**Data block:**
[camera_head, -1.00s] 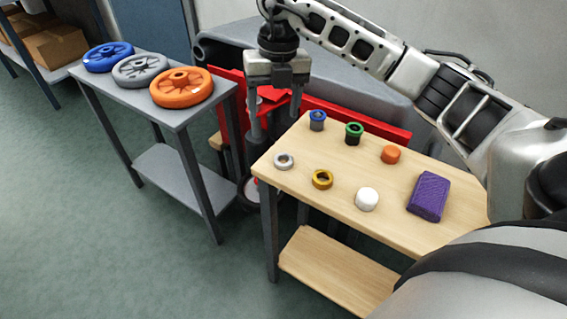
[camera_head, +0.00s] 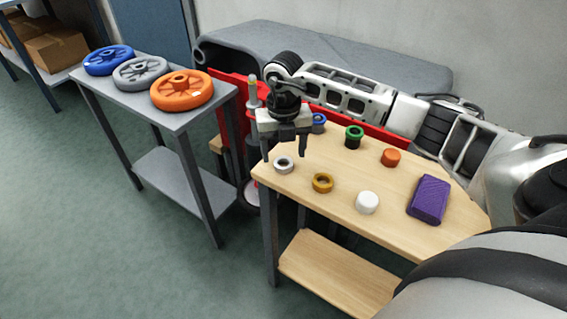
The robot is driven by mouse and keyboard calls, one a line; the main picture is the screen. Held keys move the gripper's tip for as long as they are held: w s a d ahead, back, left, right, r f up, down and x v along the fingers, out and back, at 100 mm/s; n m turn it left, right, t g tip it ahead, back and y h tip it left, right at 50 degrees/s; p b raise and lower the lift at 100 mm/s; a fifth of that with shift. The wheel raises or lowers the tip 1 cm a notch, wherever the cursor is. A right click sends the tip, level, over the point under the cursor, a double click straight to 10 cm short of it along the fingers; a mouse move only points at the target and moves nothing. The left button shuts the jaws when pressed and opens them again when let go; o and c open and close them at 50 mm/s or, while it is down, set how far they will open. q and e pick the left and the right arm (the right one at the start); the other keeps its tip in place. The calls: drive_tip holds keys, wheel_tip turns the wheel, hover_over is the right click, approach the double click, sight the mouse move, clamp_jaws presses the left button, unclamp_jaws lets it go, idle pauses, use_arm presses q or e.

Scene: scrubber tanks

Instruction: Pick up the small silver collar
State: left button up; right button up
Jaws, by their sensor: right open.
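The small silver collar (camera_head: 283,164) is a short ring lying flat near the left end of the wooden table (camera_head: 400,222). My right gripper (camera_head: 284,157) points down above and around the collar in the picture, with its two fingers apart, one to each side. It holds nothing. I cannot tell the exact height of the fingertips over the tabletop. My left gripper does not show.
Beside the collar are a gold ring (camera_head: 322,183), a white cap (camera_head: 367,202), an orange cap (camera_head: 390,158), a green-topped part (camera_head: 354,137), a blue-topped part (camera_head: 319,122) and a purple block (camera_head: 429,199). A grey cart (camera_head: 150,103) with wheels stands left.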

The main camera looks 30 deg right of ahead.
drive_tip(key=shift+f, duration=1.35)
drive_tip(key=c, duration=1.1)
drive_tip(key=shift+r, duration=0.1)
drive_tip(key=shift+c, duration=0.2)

**Task to carry out:**
Extract the full listing exactly, with the pictures left out.

**Output of the task:**
[camera_head, -1.00s] 
[camera_head, +0.00s] 
The robot is driven by mouse and keyboard calls, one a line; the main picture is the screen. Held keys move the gripper's tip for as long as they are held: w s a d ahead, back, left, right, r f up, down and x v along the fingers, out and back, at 100 mm/s; n m turn it left, right, t g tip it ahead, back and y h tip it left, right at 50 degrees/s; p b raise and lower the lift at 100 mm/s; a fifth of that with shift. The wheel raises or lowers the tip 1 cm a notch, wherever the cursor is. A right click sends the tip, level, over the point under the cursor, a double click straight to 10 cm short of it along the fingers; a mouse move only points at the target and moves nothing. The left button shuts the jaws when pressed and opens them again when let go; o and c open and close them at 50 mm/s or, while it is down, set how far they will open. q and e pick the left and the right arm (the right one at the start); the other keeps its tip in place. The calls: drive_tip holds keys, wheel_tip turns the wheel, hover_over is the right click, approach the double click, sight the mouse move, clamp_jaws presses the left button, unclamp_jaws lets it go, idle pauses, use_arm presses q or e.

Scene: scrubber tanks

Instruction: Pick up the small silver collar
State: left button up; right button up
Jaws, by their sensor: right open.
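The small silver collar (camera_head: 283,164) is a short ring lying flat near the left end of the wooden table (camera_head: 400,222). My right gripper (camera_head: 284,157) points down above and around the collar in the picture, with its two fingers apart, one to each side. It holds nothing. I cannot tell the exact height of the fingertips over the tabletop. My left gripper does not show.
Beside the collar are a gold ring (camera_head: 322,183), a white cap (camera_head: 367,202), an orange cap (camera_head: 390,158), a green-topped part (camera_head: 354,137), a blue-topped part (camera_head: 319,122) and a purple block (camera_head: 429,199). A grey cart (camera_head: 150,103) with wheels stands left.

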The main camera looks 30 deg right of ahead.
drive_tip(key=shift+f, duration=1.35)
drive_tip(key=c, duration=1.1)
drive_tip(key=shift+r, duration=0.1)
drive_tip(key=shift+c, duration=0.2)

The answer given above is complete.